What was the last training or career development session you attended? How long did it take to put into practice the things you learned? Conversely, how long did it take to forget the details of the information conveyed in the training?

No matter how good a training session or how compelling the information conveyed, if you do not apply what you have learned the value will be lost. The concept of embrace, then apply is critical to the practical application of any training or educational programs. To convince participants to embrace the ideas taught in a training session, the instructor has to deliver compelling content that is applicable to their daily lives. The presenter must establish credibility with the attendees and deliver the content effectively, thus creating a need for them to adopt it.

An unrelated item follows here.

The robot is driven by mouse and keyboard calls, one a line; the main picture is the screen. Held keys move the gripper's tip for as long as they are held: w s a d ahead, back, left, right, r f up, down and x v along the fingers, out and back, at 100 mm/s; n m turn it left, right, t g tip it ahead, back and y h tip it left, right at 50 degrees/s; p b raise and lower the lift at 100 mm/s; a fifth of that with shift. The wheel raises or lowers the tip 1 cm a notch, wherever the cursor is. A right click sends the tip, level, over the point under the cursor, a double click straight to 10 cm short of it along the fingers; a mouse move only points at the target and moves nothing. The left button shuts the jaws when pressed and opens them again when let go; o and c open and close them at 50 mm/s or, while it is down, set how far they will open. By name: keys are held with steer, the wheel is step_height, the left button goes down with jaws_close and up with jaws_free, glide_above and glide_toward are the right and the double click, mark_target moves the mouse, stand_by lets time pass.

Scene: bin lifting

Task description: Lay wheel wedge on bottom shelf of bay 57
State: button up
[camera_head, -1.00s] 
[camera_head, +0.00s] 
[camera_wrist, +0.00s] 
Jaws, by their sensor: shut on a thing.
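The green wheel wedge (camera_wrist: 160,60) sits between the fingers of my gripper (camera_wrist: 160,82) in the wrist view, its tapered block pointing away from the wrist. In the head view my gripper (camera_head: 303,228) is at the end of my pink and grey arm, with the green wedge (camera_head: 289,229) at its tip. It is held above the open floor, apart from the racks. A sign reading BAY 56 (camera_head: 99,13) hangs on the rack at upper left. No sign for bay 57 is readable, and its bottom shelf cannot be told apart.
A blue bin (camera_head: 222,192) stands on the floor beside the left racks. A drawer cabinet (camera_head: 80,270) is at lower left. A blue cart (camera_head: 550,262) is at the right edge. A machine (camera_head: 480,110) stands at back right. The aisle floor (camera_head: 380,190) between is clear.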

Once participants have embraced the concepts taught they need to apply them to their work; the more quickly the better. If possible the company or people responsible for the training should have a follow-up mechanism through which they can provide additional services and direction. Many companies are skilled at delivering compelling training, but lack the resources or abilities to help their customers implement the training they have received. In such cases the participants are left to their own to implement what they have learned or to find another company/person who can help them implement it. Helping others implement what they have learned presents a great opportunity for individuals and services companies to increase the value of their training.

The Product Management Perspective: Product managers play a key role in helping their teams to embrace product vision and direction. In many cases they also have to help executives do the same. They must learn to present their roadmaps with passion and work to convince their teams they are headed in the right direction. When the teams are on board they will apply their efforts to creating and launching successful products.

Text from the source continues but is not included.